A man named E. Laurent, who was a buttonmaker and manufacturer of trimming in New York City, addressed the committee:
In the tariff bill nothing is said about changing the rate of duty on beads nor on beaded dress trimmings, which, I believe, both pay 50 percent. duty. As a manufacturer of this latter class of goods, and having on several occasions written to the Secretary of the Treasury on the subject.
I would like to call your attention to the inequality of duty imposed on both of these articles. Beads are the raw material of beaded trimmings, and can not be used for any other purpose than a raw material even if sold in retail stores, as those who buy them can only use them up to ornamenting dresses, etc.
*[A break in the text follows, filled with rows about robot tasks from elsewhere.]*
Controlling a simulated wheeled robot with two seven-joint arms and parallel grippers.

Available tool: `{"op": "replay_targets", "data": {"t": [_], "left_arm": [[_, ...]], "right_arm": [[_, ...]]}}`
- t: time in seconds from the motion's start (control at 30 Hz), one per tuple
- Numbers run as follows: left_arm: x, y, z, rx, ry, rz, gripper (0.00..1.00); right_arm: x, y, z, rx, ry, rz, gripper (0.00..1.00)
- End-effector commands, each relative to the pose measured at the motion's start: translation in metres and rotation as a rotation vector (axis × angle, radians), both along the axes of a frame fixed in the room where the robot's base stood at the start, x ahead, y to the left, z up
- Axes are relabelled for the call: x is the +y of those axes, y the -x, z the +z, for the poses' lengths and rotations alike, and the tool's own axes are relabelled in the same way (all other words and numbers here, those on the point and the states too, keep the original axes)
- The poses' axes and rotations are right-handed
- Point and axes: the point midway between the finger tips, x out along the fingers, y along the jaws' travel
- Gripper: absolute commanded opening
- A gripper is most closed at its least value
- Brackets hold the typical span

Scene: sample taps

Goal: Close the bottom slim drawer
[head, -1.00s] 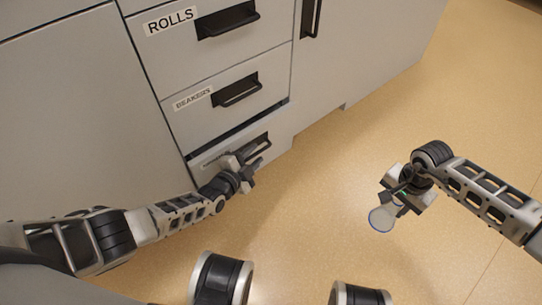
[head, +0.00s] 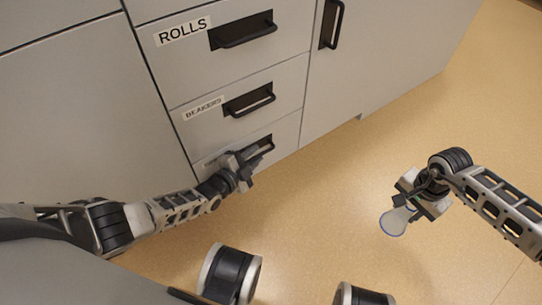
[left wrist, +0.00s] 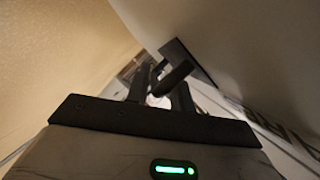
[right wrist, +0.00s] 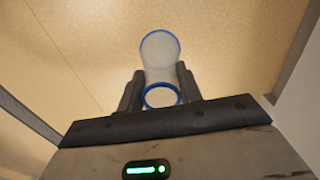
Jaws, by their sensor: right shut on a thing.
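The bottom slim drawer (head: 287,137) is at the foot of the grey cabinet in the head view, its front looking level with the drawers above. Its black handle (head: 265,147) is partly hidden by my left gripper (head: 250,163), which is right against the drawer front. In the left wrist view a dark handle bar (left wrist: 178,76) lies at the left fingertips, with a gap between the fingers; whether they touch it I cannot tell. My right gripper (head: 414,198) is shut on a clear container with a blue rim (head: 394,222), which also shows in the right wrist view (right wrist: 160,50).
Above are a drawer labelled BEAKERS (head: 240,108) and one labelled ROLLS (head: 225,55). A cabinet door with a vertical handle (head: 332,25) stands to the right. The tan floor (head: 320,210) between my arms is clear.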

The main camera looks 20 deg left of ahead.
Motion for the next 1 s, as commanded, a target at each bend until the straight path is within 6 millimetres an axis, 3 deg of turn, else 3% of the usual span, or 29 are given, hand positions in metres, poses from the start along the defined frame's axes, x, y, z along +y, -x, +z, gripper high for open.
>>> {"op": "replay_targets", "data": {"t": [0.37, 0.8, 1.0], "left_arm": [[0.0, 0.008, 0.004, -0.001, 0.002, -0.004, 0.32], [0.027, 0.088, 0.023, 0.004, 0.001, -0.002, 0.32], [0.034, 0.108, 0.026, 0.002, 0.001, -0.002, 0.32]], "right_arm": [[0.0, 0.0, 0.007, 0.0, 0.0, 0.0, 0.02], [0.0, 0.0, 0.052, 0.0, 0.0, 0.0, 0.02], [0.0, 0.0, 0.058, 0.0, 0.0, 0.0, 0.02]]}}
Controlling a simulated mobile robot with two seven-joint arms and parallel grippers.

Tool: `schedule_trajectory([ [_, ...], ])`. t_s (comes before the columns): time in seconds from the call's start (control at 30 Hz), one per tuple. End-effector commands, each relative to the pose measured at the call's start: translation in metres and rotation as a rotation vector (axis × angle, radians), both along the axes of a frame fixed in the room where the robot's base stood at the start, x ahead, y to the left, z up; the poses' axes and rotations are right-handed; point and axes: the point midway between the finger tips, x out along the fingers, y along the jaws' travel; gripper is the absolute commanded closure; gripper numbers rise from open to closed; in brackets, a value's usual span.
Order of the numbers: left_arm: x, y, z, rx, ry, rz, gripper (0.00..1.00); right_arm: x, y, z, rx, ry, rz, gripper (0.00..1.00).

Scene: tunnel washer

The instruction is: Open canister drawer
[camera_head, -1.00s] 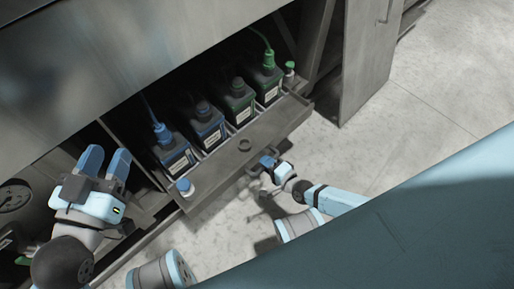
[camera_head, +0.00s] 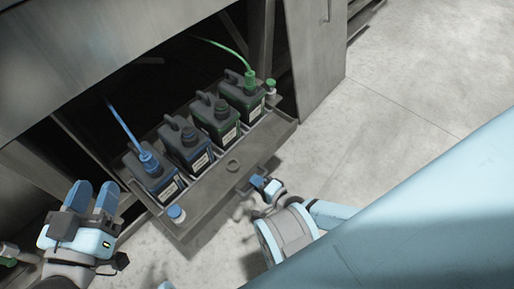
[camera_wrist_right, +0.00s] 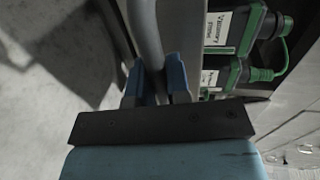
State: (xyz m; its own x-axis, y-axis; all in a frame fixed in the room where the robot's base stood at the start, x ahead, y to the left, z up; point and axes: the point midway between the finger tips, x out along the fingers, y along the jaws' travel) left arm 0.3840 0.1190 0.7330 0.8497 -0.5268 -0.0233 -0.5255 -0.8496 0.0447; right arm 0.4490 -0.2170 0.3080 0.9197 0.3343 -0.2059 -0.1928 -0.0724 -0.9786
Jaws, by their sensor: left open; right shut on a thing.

Should beads, which are usually imported in bunches, be entered free or with a light duty, if necessary to protect bead industries of this country, if there are any ; or should beads be allowed to be imported loose, in bulk, and for manufacturing purposes only, be considered as raw material and be free or pay a nominal duty, thousands of females would find employment at making bead trimmings, which can not be done as long as the tariff remains as it is; that is, 50 per cent, on beaded trimmings, when the raw material beads pay this same duty of 50 per cent. I feel confident that should you bring this matter before other manufacturers in my line they would fully indorse my suggestions.
The question Laurent is asking the committee to address is whether beads are a finished good, and so subject to a higher tariff, or if they are a raw material and subject to a lower one. He thinks they are the latter, and has a vision of cheaper imported beads allowing "thousands of females" being employed at "making bead trimmings."